Only the name of the food, net quantity, name and address of the manufacture (or distributor) are required when the maximum surface area is less than 10cm2.
For glass bottles intended for reuse which are indelibly marked and bear no label, ring or collar, only the following information are mandatory

(1)the name of the food

(2)any ingredient or processing aid listed in Annex or derived from a substance or product listed in Annex causing allergies or intolerances used in the manufacture or preparation of a food and still present in the finished product, even if in an altered form

(3)the net quantity of the food

(4)the date of minimum durability or the “use by “date

(5) a nutrition declaration

No such provisions.
Nutrition declaration is not mandatory for the foods in Annex V, unless otherwise stipulated by Union provisions.  

7.

Reg. (EU) No 1169/2011

Quantitative indication of ingredients

Article 22

GB7718-2011

Quantitative indication of ingredients

4.1.4

If the ingredient or category of ingredients is emphasized on the labeling in words, pictures or graphics, the quantitative indication of an ingredient or category of ingredients shall be required. If one or more valuable and characteristic ingredient or category of ingredients is emphasized in the labeling or instructions, the quantitative indication of an ingredient or category of ingredients shall be required.
No such provisions If it is emphasized that the content of one ingredient or category of ingredients is comparatively low or does not exist, the quantitative indication of the ingredient or category of ingredients shall be required.
If the ingredient or category of ingredients appears in the name of the food or is usually associated with that name by the consumer, the quantitative indication of an ingredient or category of ingredients shall be required. If the ingredient or category of ingredients is just mentioned in the name of the food and no emphasis is made in the labeling, the quantitative indication of an ingredient or category of ingredients is unnecessary.
If the ingredient or category of ingredients is essential to characterize a food and to distinguish it from products with which it might be confused because of its name or appearance, the quantitative indication of an ingredient or category of ingredients shall be required. No such provisions.

8.

Reg. (EU) No 1169/2011

Date of minimum durability, ‘use by’ date and date of freezing

Article 24

GB7718-2011

Quality guarantee period

Annex C.4

Date of minimum durability Best before… It is highly suggested that you consume the food before…
Best before end… Consume the food best before…
Use by… Best before…
Frozen on… Best before the date….
Consume the food best before the date…
Quality guaranteed period until…
Quality guaranteed period…months(or days, weeks, years)

9.

Reg. (EU) No 1169/2011

Storage conditions or conditions of use

Article 25

GB7718-2011

The indications of storage condition

Annex C.5

In cases of where foods require special storage conditions and/or conditions of use, those conditions shall be indicated.
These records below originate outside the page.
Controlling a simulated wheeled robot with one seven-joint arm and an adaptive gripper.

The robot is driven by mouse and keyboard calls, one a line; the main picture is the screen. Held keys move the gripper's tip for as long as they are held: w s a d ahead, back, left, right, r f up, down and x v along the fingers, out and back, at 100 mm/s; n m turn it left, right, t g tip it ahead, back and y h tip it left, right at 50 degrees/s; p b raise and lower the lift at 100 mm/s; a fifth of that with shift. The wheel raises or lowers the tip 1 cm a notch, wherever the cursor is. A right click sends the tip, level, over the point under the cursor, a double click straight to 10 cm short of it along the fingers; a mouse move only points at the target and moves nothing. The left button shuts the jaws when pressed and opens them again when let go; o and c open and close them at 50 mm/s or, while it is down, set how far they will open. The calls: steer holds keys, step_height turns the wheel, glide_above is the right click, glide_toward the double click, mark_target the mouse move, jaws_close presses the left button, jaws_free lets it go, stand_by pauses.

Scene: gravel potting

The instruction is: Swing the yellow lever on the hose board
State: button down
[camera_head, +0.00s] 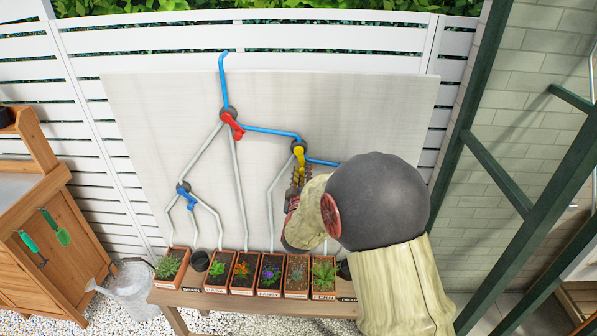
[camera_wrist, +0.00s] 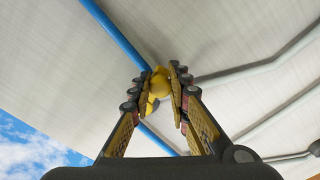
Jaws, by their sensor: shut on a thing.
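The hose board (camera_head: 150,120) is a pale upright panel with blue and grey pipes. The yellow lever (camera_head: 299,154) sits on a dark round valve at the right branch, its handle pointing downward. My gripper (camera_head: 298,185) is at the lower part of the lever, and my arm covers the board to the right of it. In the wrist view, the yellow lever (camera_wrist: 160,82) is between the two fingertips of my gripper (camera_wrist: 162,90), which are shut on it. A blue pipe (camera_wrist: 112,35) runs behind it.
A red lever (camera_head: 232,124) and a blue lever (camera_head: 187,195) are on other valves of the board. Several potted plants (camera_head: 243,272) stand on a wooden bench below. A potting cabinet (camera_head: 45,240) is at left, and green metal posts (camera_head: 465,130) are at right.

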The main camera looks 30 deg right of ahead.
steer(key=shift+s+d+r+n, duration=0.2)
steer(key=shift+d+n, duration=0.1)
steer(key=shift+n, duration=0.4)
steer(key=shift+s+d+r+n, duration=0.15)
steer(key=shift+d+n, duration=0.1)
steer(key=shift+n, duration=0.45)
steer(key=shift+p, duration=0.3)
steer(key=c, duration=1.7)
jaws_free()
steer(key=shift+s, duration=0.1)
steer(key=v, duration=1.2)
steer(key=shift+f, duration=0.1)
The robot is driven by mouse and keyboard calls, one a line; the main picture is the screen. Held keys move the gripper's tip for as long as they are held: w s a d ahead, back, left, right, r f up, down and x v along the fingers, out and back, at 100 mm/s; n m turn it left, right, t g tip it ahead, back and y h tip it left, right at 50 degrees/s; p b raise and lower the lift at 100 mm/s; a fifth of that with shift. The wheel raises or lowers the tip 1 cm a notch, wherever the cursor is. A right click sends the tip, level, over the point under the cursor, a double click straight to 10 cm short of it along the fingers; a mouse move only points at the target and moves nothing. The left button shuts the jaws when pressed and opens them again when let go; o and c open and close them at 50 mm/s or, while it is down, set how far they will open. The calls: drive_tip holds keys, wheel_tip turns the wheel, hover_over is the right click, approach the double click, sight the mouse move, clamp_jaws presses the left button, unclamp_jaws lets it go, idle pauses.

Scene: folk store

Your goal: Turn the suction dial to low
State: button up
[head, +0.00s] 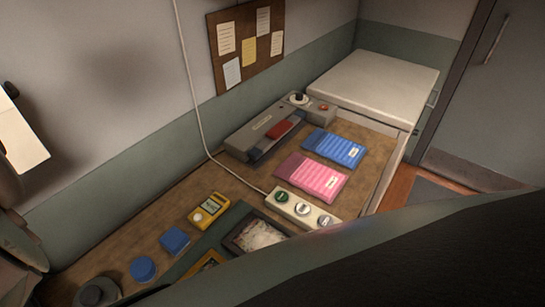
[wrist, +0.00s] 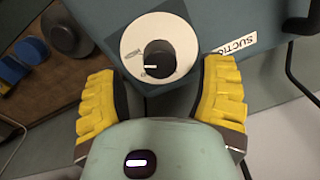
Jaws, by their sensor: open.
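The suction dial (wrist: 158,58) shows in the wrist view as a black knob on a round white plate. A short white mark on the knob points to the left in the picture; the small print on the plate is too blurred to read. It sits on a blue-grey housing (wrist: 240,20) with a partly visible label (wrist: 238,42) reading "SUCTIO". My gripper (wrist: 160,68) is open, its yellow fingers apart on the left and right of the dial, and nothing is between them but the view of the knob. I cannot make out the dial or my gripper in the head view.
The bench holds a grey device (head: 262,128) with a red pad, blue (head: 333,148) and pink (head: 310,176) packets, a white three-button strip (head: 303,208), a yellow meter (head: 209,210) and blue pieces (head: 175,241). A dark cable (wrist: 298,75) runs right of the housing.

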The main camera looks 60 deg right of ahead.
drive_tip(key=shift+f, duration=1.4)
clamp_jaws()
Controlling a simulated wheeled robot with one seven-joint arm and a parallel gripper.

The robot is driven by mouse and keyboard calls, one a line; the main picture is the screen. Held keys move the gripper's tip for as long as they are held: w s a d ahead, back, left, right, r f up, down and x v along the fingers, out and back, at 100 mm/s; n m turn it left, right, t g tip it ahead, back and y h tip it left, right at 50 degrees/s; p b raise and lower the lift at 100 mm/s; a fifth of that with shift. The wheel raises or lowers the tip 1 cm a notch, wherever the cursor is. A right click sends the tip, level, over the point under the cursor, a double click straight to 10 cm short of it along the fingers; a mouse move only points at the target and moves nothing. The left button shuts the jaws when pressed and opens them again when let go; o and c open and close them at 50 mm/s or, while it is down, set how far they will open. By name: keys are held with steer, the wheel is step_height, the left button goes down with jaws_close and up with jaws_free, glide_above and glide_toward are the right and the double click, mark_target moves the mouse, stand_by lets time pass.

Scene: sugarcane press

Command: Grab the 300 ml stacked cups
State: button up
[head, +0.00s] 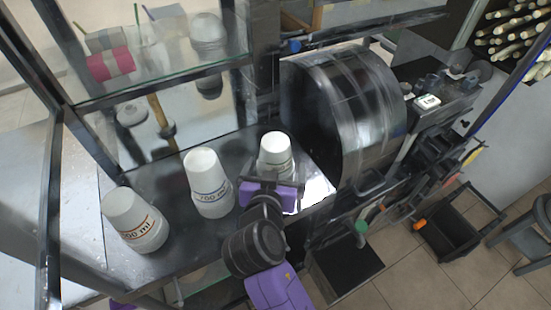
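Three stacks of upside-down white cups stand on the dark shelf (165,185). The left stack (130,215) has a reddish band and a label ending in "00 ml"; its first digit is hard to read. The middle, taller stack (205,180) has a blue label that looks like "700 ml". The right stack (275,150) is smaller in view and its lower part is hidden behind my gripper; no label is readable on it. My purple and black gripper (272,185) is right in front of the right stack. Its fingertips are not clear, nor whether they touch the cups.
The dark drum-shaped press (345,115) stands just right of the right stack. A glass shelf (160,75) with a pink-and-white item, glasses and straws hangs above the cups. Dark frame posts (48,200) border the left. A black crate (455,230) sits on the floor at right.

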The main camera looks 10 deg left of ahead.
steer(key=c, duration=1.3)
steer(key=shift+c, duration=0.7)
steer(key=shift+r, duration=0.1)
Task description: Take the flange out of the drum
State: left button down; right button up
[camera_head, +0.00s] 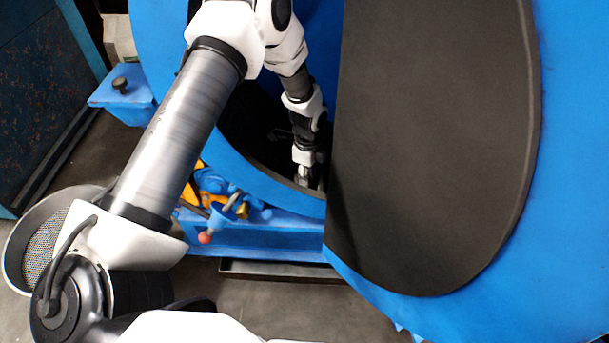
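The blue drum blaster (240,170) stands ahead with a dark round opening. Its door (435,140), blue with a black inner panel, hangs open on the right and covers part of the opening. My left arm reaches from the left over the rim and down into the drum. My left gripper (308,180) is low inside the opening, near the bottom rim, small and partly in shadow. I cannot tell whether its fingers are open or hold anything. The flange cannot be made out; the drum's inside is dark and partly hidden by the arm and door. My right gripper is not in view.
Below the drum is a blue base frame (270,237) with valves and a red knob (205,238). A blue bracket (122,97) juts out at the upper left, beside a dark blue cabinet (45,90). The open door limits room on the right.

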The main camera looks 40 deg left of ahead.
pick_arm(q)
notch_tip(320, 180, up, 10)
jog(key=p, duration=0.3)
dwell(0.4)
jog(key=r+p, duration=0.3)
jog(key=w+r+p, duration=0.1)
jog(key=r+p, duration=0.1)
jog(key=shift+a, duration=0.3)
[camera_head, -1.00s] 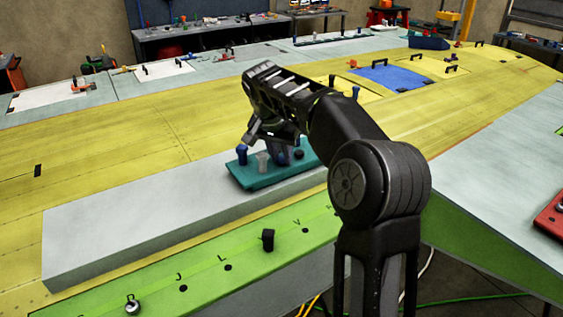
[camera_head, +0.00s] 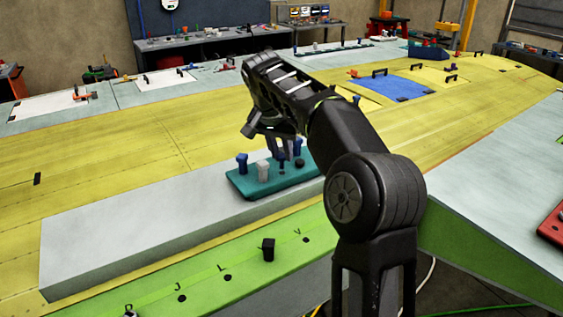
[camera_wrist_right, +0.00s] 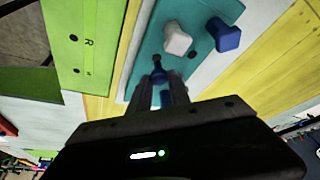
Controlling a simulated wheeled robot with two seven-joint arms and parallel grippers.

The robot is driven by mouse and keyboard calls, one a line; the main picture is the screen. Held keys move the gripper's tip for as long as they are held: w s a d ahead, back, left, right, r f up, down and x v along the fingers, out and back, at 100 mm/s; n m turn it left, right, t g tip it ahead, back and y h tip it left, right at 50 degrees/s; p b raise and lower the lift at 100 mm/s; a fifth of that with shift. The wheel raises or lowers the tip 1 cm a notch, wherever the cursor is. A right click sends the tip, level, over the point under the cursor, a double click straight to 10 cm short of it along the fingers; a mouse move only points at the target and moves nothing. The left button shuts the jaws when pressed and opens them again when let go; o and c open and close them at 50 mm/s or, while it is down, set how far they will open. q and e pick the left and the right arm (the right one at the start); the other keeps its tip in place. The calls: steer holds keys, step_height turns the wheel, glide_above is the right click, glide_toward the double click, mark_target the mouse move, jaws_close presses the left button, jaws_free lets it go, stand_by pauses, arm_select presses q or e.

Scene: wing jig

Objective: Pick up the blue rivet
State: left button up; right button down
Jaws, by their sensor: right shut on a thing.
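The teal tray (camera_head: 245,188) holds several rivets on the grey block. A blue rivet (camera_head: 242,163) stands at its left end, and it also shows in the right wrist view (camera_wrist_right: 224,34). My right gripper (camera_head: 278,150) points down over the tray's middle. Its fingers (camera_wrist_right: 160,82) are shut on a dark blue rivet (camera_wrist_right: 158,73), whose lower part (camera_head: 283,164) shows below the fingers in the head view. I cannot tell whether it is clear of the tray. Another blue rivet (camera_head: 297,147) stands behind, to the right. My left gripper is out of view.
A white rivet (camera_head: 263,171) stands close beside the left blue one, also in the wrist view (camera_wrist_right: 177,39). A small black piece (camera_head: 300,163) is on the tray's right. A black block (camera_head: 268,249) stands on the green strip (camera_head: 215,272) in front. The grey block's left part (camera_head: 120,225) is clear.

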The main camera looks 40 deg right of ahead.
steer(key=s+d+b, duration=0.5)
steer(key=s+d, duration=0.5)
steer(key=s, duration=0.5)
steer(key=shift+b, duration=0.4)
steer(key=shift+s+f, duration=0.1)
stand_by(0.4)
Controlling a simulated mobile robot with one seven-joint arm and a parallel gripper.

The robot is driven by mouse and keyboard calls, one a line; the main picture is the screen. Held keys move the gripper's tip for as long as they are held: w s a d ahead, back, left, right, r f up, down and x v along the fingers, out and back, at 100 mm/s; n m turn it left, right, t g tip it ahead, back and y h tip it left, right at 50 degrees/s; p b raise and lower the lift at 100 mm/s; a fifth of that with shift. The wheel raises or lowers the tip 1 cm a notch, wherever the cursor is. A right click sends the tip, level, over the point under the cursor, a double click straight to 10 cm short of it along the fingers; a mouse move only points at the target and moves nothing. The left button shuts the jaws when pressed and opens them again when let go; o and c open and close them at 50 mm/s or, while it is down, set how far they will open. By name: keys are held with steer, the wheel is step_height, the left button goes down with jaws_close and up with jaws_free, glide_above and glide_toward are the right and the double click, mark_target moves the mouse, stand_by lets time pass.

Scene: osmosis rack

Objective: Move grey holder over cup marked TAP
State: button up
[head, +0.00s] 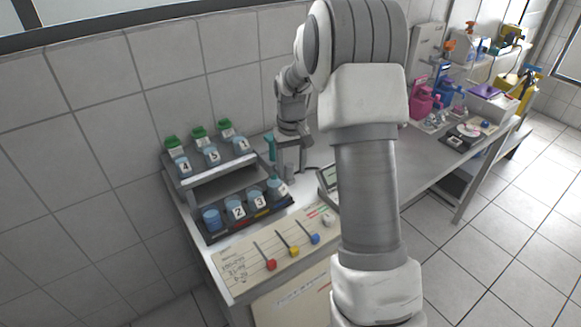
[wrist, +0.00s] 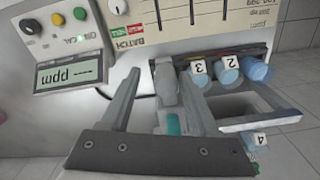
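A grey holder (wrist: 165,85) stands between the fingers of my gripper (wrist: 152,82), closer to the right finger in the wrist view. My gripper looks open, with a gap at the left finger. A teal part (wrist: 173,123) shows just behind the holder; it also shows in the head view (head: 271,147). In the head view the grey holder (head: 290,160) is below my wrist, at the right end of the lower tray. A cup (head: 277,189) nearest it has a label I cannot read. No TAP mark is legible.
The lower tray (head: 212,238) also holds cups 2 (head: 236,209) and 3 (head: 257,202) and a blue cup (head: 212,219). A shelf (head: 208,178) above holds numbered cups. A panel with colored knobs (head: 271,264) is in front; a ppm meter (wrist: 68,75) stands beside.

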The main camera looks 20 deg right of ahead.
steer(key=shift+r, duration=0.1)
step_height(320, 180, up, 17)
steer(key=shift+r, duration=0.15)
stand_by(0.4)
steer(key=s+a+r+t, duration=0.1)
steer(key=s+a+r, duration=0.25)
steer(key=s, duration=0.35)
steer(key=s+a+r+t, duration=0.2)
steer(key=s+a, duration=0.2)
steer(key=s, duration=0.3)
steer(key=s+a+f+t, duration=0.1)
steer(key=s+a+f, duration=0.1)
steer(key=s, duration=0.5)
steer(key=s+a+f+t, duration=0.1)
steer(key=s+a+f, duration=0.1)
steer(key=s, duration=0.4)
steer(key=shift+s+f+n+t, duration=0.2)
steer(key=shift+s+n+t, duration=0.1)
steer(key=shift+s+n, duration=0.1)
Store in normal temperature.

Store in refrigeration.

Store in freezing area.

Store in dark place.

Store in cool and dry place.

To enable appropriate storage or use of the food after opening the package, the storage conditions and/or time limit consumption shall be indicated, where appropriate. Store in xx-xx℃.
Please put the product in cool and dry place.
Store in normal temperature and keep refrigerated after opening.
Temperature:≤xx℃,Humidity: ≤xx%

10. Article 13 of Reg. (EU) No 1169/2011 stipulates that food information shall be marked in a conspicuous place in such a way as to be easily visible, clearly legible and, where appropriate, indelible. GB7718-2011 does not have such provisions, which leads to the fact that many MSEs adopt cost-saving way to label the information. In law enforcement practice, we have found that many people (especially so-called ‘professional defective-food buyers’) deliberately erase the poorly labeled food information such as production date in order to extort money from big supermarkets by filing a report to local jurisdictional FDAs. Some supermarkets are likely to erase it and reprint a new production date, which is also illegal.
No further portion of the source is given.